Emma Hart Willard had always shown an aptitude for academic work. Gender roles were strongly enforced in post-revolutionary America, but Samuel Hart encouraged his daughter to study, often interrupting her domestic duties to listen to different philosophical essays he’d written.
At the age of 13 she taught herself geometry and later enrolled in the Berlin Academy, which was essentially a finishing school where she attended for two years before teaching there. In 1807, at the age of 19, she was offered a summer teaching job at a girls’ school in Middlebury, Vermont. The conditions the girls experienced there, paired with family financial hardship, inspired Emma to open a boarding school in her home in Middlebury.
She was inspired by her nephew, who lived with Emma and her husband John Willard while studying at Middlebury College and tutored her in geometry and philosophy.
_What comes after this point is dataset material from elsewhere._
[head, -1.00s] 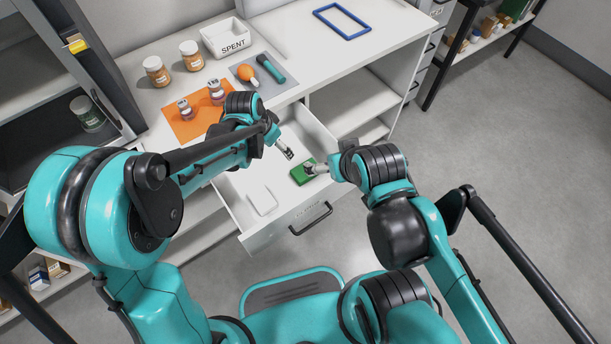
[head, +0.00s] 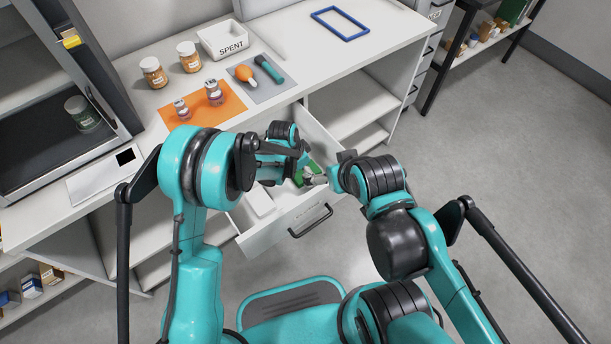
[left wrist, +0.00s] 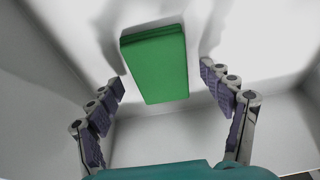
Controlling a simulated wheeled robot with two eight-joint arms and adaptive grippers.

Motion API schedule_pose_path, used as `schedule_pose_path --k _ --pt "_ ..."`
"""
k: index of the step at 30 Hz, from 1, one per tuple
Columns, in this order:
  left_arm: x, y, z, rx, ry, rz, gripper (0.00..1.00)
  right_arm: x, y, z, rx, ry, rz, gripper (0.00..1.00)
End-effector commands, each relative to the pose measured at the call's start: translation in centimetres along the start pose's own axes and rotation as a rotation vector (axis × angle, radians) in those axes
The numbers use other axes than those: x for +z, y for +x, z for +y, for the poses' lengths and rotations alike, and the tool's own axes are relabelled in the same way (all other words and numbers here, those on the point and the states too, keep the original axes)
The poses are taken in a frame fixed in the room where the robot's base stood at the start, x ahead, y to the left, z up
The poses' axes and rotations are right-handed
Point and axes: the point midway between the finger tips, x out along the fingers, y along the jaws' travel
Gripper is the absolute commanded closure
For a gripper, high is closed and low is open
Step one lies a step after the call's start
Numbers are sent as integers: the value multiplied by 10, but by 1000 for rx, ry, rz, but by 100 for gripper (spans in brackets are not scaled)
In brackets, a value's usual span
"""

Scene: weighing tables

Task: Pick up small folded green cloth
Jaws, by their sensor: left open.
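The small folded green cloth (left wrist: 155,65) lies flat in the open drawer. In the left wrist view it sits between the two fingers of my open left gripper (left wrist: 163,79), with a gap on each side. In the head view the cloth (head: 298,179) is partly hidden by my left arm. My left fingers are mostly hidden there. My right gripper (head: 315,180) is close to the cloth's right side in the head view; its jaw opening is too small to tell.
The open drawer (head: 275,238) has raised walls around the cloth and a white object (head: 260,202) inside. On the counter above are an orange mat (head: 233,103) with small jars, a grey mat (head: 283,92), a SPENT tray (head: 225,40) and a blue frame (head: 341,23).

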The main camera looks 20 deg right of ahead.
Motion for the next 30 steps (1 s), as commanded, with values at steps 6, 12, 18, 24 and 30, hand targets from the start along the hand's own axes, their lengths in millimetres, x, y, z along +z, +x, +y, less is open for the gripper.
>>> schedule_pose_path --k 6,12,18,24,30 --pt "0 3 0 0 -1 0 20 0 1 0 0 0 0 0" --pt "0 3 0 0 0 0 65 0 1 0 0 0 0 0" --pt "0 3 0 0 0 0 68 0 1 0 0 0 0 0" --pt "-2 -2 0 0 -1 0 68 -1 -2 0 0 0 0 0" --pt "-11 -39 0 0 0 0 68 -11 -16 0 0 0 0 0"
When the Middlebury Female Seminary opened in spring 1814, it was with the vision that girls should be as highly educated as boys. From the outset, she created an academically rigorous curriculum, including mathematics, natural history, and science, even though she had to stay just ahead of her students in the subjects.
The school gained positive attention, but lawmakers in Vermont refused to fund girls’ education despite Emma’s continuous lobbying. When she was refused aid from Vermont Governor Cornelius Van Ness again in 1818, she took her pitch to the New York State legislature, where she presented her proposal, Plan for the Improvement of Female Education, which carefully detailed her arguments for female education.
“It is the duty of a government to do all in its power to promote the present and future prosperity of the nation, over which it is placed. This prosperity will depend on the character of its citizens. The character of these will be formed by their mothers,” she wrote.
With encouragement from New York State Governor DeWitt Clinton, Emma moved with her husband and many of her students to Waterford, New York before learning her proposal was ultimately rejected by legislature.
Emma did not stop in her mission and two years later she convinced officials in the small town of Troy, New York to create a special tax to cover the cost of buying land and constructing a Troy Female Seminary.
For the first time in the United States girls were offered the opportunity to engage in real intellectually engaging academics. Students studied from textbooks authored by Madame Willard herself, which would later be translated and printed in several European and Asian languages and remain popular long after she passed.
The Troy Seminary became immensely popular, opening with 61 boarding students and 29 day students in 1821. By 1872 the school had admitted approximately 12,000 students, including noted American suffragist and social activist Elizabeth Cady Stanton.
The second half of the 19th century saw the emergence of female colleges, which made the role of seminary education less clear. However, in the 1890s, alumnae of the Troy Female Seminary raised capital funds for new buildings in downtown Troy, and new emphasis was put on developing a curriculum that would prepare students for college. The school was also renamed “Emma Willard School” in honor of its founder in 1892.
In 1910, with the aid of a $1 million gift from Margaret Olivia Slocum Sage, a graduate of the Troy Female Seminary and one of America’s leading philanthropists, the school opened a new campus on Mount Ida, its current home, complete with three neo-gothic buildings.